Conceptually simple, and it works.   To make it work, I had to invent a way to estimate Runs Created by a Hitter in a game, but that was worth doing for its own reasons.  An average game by a hitter is at 25.0, which is where it has to be, and virtually all games are between zero and a hundred.  

            However, an issue with this structure is that a hitter starts out at 15 and, in an "average" game, works his way up to 25.  Baseball teams historically score 4.50 runs per game, or something very, very close to that.  The average hitter in a 9-man offense creates 0.50 runs per game, which also means that the average hitter SCORES 0.50 runs per game, and drives in most of those, so an average hitter in an average game will come in at 15 + 5 + 2.5 + 2.5.   More or less. 

            But this is different than the structure of PITCHER game scores.   In a pitcher’s Game Score the pitcher starts out at 50, and goes up or down depending on the good or harm that he does for his team.  On average you start out at 50; you end up at 50.   For a hitter, you start out at 15 and end up at 25. 

            Neither approach could exactly be described as "right" or "wrong"; it is just what you are happy with.   The "right" answer is that which most accurately answers the question "How good a game was this, for the hitter?"  Sometimes I don’t like the pitcher’s system, starting in the middle.  It implies that if you don’t do anything, you’re average.   A starting pitcher starts the game, walks the first three hitters, gives up a grand slam and is taken out of the game; his Game Score is 29.  Doesn’t seem right.  He hasn’t done ANYTHING to help his team win; it seems like that should be a zero, or near-zero. 

            But that’s the exceptional case; mostly, starting in the middle works OK for that purpose.   The problem on the other end. . .an average Game Score for a hitter is designed to be 25, but it is actually 24.3, because more than nine players are used in an average game.  A defensive replacement who doesn’t have an at bat in the game gets a Game Score of 15.  Maybe it would be better if he was at 25, since 25 is the neutral score here?

            This bothers me in a case like Jerry Lynch.   Jerry Lynch was a very good left-handed hitter in the National League on my childhood, but his defensive limitations limited him to the role of pinch hitter/reserve outfielder.

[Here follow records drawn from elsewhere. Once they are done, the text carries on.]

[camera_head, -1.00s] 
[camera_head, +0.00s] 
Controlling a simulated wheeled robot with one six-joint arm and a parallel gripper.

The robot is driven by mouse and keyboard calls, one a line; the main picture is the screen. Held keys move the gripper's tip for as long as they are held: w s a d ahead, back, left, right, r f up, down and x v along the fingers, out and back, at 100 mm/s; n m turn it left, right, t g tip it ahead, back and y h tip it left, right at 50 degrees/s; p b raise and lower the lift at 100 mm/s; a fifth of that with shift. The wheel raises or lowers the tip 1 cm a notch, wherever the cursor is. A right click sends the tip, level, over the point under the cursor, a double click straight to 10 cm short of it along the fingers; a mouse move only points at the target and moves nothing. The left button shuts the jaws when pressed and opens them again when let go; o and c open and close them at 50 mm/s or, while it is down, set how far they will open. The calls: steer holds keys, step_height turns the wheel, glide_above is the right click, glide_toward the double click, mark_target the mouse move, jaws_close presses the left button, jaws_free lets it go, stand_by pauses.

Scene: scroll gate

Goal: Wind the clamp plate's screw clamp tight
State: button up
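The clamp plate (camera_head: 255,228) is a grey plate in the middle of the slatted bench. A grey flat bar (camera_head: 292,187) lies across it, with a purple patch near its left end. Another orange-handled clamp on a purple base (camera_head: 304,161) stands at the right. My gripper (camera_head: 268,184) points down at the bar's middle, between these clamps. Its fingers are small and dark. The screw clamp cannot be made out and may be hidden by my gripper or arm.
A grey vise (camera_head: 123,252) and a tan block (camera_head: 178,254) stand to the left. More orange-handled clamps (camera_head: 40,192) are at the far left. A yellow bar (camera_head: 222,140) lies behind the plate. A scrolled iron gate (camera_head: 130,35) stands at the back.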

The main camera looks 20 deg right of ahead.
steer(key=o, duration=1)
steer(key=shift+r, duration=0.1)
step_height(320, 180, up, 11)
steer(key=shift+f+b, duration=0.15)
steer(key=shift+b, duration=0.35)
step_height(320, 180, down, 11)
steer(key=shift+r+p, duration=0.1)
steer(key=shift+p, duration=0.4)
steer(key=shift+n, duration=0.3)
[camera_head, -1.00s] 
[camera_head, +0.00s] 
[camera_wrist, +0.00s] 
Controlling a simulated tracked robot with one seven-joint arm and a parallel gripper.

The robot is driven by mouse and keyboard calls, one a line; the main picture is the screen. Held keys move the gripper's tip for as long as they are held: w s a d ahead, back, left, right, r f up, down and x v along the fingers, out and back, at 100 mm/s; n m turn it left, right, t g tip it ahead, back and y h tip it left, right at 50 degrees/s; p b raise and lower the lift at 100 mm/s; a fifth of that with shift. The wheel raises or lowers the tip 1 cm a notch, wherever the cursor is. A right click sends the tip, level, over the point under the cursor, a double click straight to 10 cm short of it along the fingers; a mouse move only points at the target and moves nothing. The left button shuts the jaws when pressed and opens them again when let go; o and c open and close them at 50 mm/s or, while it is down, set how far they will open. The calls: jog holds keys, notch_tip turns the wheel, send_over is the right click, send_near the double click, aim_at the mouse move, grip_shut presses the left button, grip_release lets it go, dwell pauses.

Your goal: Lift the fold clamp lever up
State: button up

In 1958, when he had his career high in at bats (420), he hit .312 with power.   In 1961, when Frank Robinson was the NL MVP and led the league in OPS and OPS+, Lynch batted only 181 times but drove in 50 runs, registering a higher OPS and higher OPS+ than Robinson did.  Lynch that year was actually mentioned in MVP voting, with 30% of regular playing time.  In 1964, batting just 297 times, he hit 16 homers and drove in 66 runs. 

            But because he often batted only once a game, Lynch’s average Game Score, for his career, was only 22.1, which is in the Mark Belanger range.   That bothers me.  So I am thinking about changing the Game Score method to a system that starts out at 25, and ends up at 25 for an average hitter in an average game.  Have not decided whether to push the button on this or not, but here is the system that I am thinking of going to.  A hitter’s Game Score is


                     &nb​sp;  + 8 for each run that he created,

                        +3 for a run scored,

                        +3 for an RBI

                   &​nbsp;    +1 for Reaching On An Error

                        MINUS 2.5 for each out that the hitter is responsible for


            The practical effects of the change are as follows:


(1)   It is a little bit more complicated than the original formula.  That is a negative, but then real life is complicated,

(2)  It changes from a system based 50/50 on "real runs" (Runs Scored and RBI) and "expected runs" (Runs Created) to a system that is 57% based on Runs Created and 43% on Runs Scored and RBI.  I’m OK with that change, don’t regard it as either a positive or a negative.

(3)  It reduces very slightly the number of "out of range" Game Scores, which are Game Scores less than zero or greater than 100, and also creates a slightly more even balance between them.  Those things are both positives, but very small positives since less than one game in 2,500 is out of range. 

(4)  It gives the hitter a little bit of credit for reaching on an error, which I like. 

(5)  It changes from a system that goes up as at bats go up to a system that in essence filters out replacement level, going up only when the batter’s contribution is on balance positive. 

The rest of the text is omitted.